DATA EXTRACT -
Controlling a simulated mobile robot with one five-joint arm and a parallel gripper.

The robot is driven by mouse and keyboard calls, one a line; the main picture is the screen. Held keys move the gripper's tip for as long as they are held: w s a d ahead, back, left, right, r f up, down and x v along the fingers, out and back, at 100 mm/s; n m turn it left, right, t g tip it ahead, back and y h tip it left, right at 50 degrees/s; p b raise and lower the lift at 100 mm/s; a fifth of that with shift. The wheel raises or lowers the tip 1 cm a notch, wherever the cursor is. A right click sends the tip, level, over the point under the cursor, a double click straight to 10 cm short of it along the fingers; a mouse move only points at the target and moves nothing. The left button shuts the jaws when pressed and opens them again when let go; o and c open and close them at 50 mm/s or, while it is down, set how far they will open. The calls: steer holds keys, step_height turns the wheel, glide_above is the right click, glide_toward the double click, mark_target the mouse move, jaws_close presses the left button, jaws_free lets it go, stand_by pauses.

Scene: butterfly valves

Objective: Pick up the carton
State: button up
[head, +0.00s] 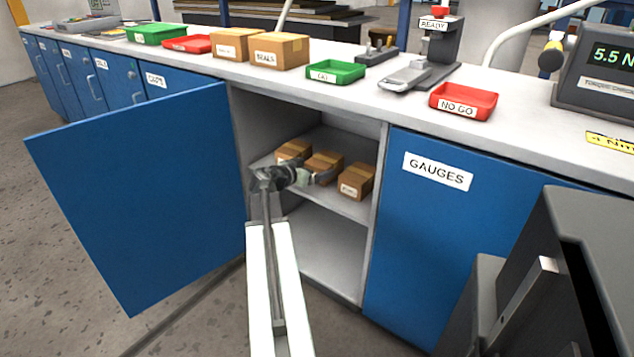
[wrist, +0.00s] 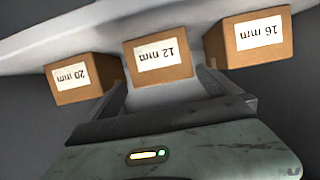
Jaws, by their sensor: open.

EXERCISE DETAILS -
Copy out each line exactly, without the pictures.

RESULT -
Controlling a simulated mobile robot with one five-joint arm and a parallel gripper.

The robot is driven by mouse and keyboard calls, one a line; the main picture is the screen. Held keys move the gripper's tip for as long as they are held: w s a d ahead, back, left, right, r f up, down and x v along the fingers, out and back, at 100 mm/s; n m turn it left, right, t g tip it ahead, back and y h tip it left, right at 50 degrees/s; p b raise and lower the lift at 100 mm/s; a fifth of that with shift. The wheel raises or lowers the tip 1 cm a notch, wherever the cursor is. A right click sends the tip, level, over the point under the cursor, a double click straight to 10 cm short of it along the fingers; a mouse move only points at the target and moves nothing. The left button shuts the jaws when pressed and opens them again when let go; o and c open and close them at 50 mm/s or, while it is down, set how far they will open. The calls: steer holds keys, step_height turns the wheel, glide_above is the right click, glide_toward the double click, mark_target the mouse move, jaws_close presses the left button, jaws_free lets it go, stand_by pauses.

Scene: butterfly valves

Objective: Pick up the carton
State: button up
[head, +0.00s] 
[wrist, +0.00s] 
Jaws, by their sensor: open.

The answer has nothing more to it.